Geheimnisvoll schimmert der zum Test angetretene Mercedes SL 350 Edition 1 in Kristallsilber Magno, einem Mattlack für mindestens 4.332 Euro extra. Eine stolze Summe für eine Lackierung? Wenn das große Ganze schon 130.513 Euro ausmacht, fallen die paar Scheinchen wohl auch nicht mehr sehr ins Gewicht. Und 3.511 Euro für die gelungene Fahrwerksregelung Active Body Control gehen dann fast ebenso als Peanuts durch wie das 2.678 Euro teure Fahrerassistenz-System Plus mit der im Notfall verlässlich zupackenden Pre-Safe-Bremse.
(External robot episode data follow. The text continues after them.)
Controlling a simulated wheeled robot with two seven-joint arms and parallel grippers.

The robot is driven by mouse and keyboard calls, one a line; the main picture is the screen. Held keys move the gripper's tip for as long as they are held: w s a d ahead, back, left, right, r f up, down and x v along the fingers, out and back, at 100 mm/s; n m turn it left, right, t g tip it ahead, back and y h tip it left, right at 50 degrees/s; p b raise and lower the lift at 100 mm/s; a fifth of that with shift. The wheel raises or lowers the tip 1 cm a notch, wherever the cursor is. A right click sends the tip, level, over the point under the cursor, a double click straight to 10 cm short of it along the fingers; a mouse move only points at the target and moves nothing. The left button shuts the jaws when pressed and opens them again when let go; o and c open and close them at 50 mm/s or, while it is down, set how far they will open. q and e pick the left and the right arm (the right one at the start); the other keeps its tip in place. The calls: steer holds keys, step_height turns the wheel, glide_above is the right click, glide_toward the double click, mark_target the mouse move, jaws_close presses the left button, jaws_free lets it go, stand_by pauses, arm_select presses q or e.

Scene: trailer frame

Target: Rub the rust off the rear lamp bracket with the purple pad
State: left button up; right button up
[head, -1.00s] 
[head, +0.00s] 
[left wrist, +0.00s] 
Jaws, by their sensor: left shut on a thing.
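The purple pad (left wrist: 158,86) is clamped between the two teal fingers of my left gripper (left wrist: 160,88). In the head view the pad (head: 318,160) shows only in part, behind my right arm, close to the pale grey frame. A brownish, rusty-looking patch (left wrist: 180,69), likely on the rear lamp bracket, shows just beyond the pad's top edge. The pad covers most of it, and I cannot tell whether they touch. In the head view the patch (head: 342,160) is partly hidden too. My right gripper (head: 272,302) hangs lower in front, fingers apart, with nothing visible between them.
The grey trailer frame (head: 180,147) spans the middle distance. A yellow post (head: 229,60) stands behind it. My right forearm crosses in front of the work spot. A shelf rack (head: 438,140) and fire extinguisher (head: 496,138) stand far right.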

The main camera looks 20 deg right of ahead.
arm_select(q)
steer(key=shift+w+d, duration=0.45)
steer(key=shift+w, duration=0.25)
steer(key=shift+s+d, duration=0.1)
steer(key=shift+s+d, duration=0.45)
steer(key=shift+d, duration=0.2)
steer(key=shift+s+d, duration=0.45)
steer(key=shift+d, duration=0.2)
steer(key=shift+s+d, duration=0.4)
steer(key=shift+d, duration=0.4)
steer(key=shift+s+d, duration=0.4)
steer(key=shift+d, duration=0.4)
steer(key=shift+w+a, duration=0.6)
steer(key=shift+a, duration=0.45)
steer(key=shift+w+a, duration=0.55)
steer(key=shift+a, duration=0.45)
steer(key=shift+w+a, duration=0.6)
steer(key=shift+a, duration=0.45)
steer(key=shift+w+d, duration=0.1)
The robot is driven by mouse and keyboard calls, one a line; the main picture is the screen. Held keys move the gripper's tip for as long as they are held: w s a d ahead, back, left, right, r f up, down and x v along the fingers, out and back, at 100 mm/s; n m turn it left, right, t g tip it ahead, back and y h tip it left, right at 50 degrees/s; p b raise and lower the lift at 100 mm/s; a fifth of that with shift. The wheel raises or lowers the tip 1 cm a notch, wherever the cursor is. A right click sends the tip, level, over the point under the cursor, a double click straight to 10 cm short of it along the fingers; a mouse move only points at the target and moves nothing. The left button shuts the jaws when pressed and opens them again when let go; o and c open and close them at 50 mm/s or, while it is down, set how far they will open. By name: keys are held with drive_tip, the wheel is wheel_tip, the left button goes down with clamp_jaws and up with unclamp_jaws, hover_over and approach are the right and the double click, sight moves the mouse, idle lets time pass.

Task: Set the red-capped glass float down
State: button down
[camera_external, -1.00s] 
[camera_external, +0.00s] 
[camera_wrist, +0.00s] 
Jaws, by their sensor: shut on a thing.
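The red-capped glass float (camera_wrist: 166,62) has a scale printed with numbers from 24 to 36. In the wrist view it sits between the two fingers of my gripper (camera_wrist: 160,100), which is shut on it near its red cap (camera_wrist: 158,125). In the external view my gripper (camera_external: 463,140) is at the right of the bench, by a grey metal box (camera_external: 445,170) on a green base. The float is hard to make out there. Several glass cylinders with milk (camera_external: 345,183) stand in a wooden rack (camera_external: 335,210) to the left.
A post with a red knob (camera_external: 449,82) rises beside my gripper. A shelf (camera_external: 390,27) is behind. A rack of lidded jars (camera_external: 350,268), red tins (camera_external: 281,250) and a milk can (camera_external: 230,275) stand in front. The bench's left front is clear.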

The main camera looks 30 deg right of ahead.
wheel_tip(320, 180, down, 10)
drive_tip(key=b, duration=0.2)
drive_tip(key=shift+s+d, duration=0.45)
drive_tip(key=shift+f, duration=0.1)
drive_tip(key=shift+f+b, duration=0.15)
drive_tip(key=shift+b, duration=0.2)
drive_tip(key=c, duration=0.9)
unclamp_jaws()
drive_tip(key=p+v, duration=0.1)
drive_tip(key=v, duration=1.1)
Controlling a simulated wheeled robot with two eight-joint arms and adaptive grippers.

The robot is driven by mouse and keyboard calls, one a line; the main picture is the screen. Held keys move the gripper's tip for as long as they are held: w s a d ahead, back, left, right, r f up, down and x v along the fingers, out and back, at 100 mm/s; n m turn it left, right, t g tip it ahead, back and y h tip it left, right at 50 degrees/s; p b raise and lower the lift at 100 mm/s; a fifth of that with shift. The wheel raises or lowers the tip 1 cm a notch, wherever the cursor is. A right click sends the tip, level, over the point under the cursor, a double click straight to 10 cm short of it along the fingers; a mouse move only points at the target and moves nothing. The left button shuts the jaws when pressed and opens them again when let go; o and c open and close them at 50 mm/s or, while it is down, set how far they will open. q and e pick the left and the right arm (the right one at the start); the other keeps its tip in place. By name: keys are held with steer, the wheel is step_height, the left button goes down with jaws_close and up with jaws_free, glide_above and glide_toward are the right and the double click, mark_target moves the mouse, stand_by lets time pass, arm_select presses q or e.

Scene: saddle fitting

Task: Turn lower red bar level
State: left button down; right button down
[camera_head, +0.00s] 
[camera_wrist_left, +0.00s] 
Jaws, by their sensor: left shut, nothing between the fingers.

Im feudalen Innenraum steht feinstes rotes Raffleder im Dialog mit gebürstetem Aluminium und schwarzem Glattleder an roten Ziernähten. Pomp aus der Designo-Linie, die zum Sondermodell Edition 1 gehört. Es läutet in limitierter Stückzahl den Modellwechsel zur sechsten Generation ein und erklärt nicht zuletzt den exorbitanten Testwagenpreis. Gegenüber der Basis für 93.534 Euro gehört dann aber die AMG-Optik ebenso dazu wie eine 19-Zoll-Bereifung, hinter der die größer dimensionierte Bremsanlage des SL 500 mit perfekt zu dosierendem Biss und verlässlicher Standfestigkeit Dienst tut.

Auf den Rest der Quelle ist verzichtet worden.